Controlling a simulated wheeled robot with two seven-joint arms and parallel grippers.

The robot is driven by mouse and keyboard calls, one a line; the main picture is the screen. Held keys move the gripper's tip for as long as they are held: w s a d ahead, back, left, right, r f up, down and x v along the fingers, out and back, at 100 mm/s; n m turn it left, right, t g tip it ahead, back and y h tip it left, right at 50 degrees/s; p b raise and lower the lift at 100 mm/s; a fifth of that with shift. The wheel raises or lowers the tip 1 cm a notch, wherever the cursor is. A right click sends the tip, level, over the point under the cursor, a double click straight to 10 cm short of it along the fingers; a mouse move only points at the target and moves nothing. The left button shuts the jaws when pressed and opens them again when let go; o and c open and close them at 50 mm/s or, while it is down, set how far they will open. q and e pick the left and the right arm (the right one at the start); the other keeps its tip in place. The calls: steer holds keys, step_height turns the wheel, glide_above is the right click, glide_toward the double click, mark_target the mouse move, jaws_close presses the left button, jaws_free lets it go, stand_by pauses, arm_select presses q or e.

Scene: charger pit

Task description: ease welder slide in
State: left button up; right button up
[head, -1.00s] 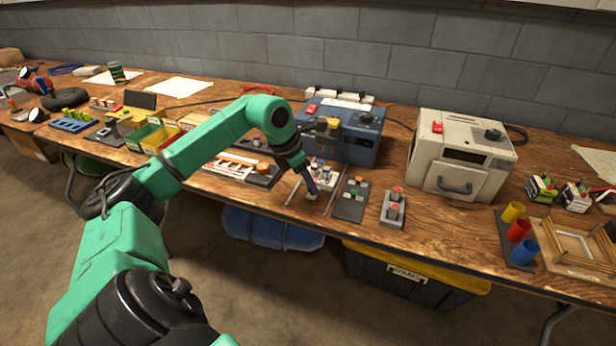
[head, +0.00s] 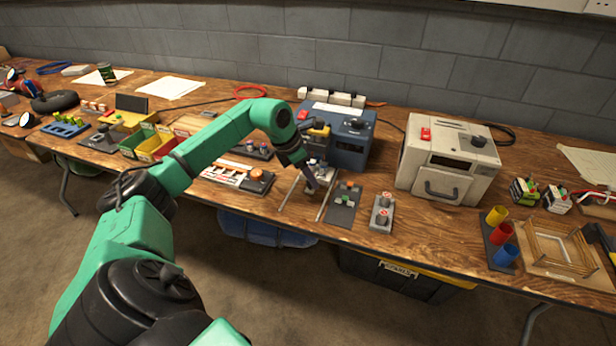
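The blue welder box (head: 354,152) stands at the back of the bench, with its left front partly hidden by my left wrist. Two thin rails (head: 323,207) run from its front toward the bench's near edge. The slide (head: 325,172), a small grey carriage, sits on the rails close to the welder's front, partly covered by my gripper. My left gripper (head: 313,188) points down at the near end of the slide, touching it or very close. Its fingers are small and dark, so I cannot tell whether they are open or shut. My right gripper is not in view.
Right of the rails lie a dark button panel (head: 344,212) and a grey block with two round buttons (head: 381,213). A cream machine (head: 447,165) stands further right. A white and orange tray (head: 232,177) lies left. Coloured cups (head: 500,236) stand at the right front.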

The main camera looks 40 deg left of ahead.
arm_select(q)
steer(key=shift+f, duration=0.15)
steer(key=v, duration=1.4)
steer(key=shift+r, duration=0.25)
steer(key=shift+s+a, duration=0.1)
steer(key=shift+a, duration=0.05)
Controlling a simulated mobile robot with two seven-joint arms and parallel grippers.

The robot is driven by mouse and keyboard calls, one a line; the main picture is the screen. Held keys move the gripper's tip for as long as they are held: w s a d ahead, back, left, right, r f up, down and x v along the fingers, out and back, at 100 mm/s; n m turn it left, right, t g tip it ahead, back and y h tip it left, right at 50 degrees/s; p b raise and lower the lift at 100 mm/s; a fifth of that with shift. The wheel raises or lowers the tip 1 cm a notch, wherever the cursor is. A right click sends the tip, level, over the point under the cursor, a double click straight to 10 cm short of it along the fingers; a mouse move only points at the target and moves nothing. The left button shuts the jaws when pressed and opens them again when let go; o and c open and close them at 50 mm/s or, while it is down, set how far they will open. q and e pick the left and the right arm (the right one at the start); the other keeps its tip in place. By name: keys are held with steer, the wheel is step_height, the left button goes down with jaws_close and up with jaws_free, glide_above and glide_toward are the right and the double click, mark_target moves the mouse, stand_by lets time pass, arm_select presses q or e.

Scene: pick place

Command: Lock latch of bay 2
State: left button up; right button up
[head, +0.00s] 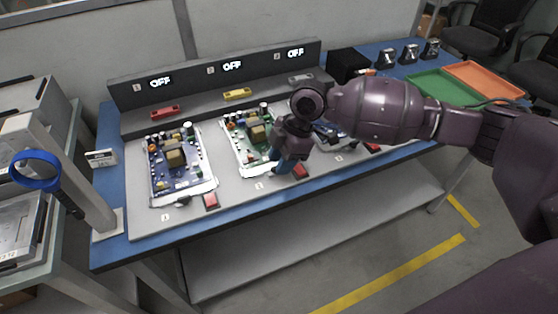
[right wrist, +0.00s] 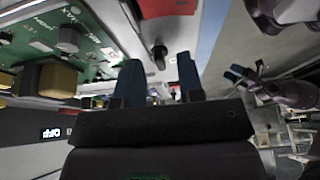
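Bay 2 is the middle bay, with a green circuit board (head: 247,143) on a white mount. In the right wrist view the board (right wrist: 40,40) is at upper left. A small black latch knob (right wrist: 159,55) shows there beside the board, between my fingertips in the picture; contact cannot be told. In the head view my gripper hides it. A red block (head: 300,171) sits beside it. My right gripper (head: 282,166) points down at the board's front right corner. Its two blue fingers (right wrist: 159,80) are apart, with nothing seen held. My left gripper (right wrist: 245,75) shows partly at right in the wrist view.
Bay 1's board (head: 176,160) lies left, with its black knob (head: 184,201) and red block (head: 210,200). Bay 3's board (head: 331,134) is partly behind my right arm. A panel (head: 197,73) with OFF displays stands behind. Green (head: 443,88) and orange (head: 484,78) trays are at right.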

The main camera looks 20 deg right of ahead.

▸ Set exercise
Reproduce the lines from the line with "Command: Lock latch of bay 2" through the last line of the entries exactly, including both ends and excluding pictures.

▸ Response to this task
Command: Lock latch of bay 2
State: left button up; right button up
[head, +0.00s] 
[right wrist, +0.00s] 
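Bay 2 is the middle bay, with a green circuit board (head: 247,143) on a white mount. In the right wrist view the board (right wrist: 40,40) is at upper left. A small black latch knob (right wrist: 159,55) shows there beside the board, between my fingertips in the picture; contact cannot be told. In the head view my gripper hides it. A red block (head: 300,171) sits beside it. My right gripper (head: 282,166) points down at the board's front right corner. Its two blue fingers (right wrist: 159,80) are apart, with nothing seen held. My left gripper (right wrist: 245,75) shows partly at right in the wrist view.
Bay 1's board (head: 176,160) lies left, with its black knob (head: 184,201) and red block (head: 210,200). Bay 3's board (head: 331,134) is partly behind my right arm. A panel (head: 197,73) with OFF displays stands behind. Green (head: 443,88) and orange (head: 484,78) trays are at right.

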The main camera looks 20 deg right of ahead.

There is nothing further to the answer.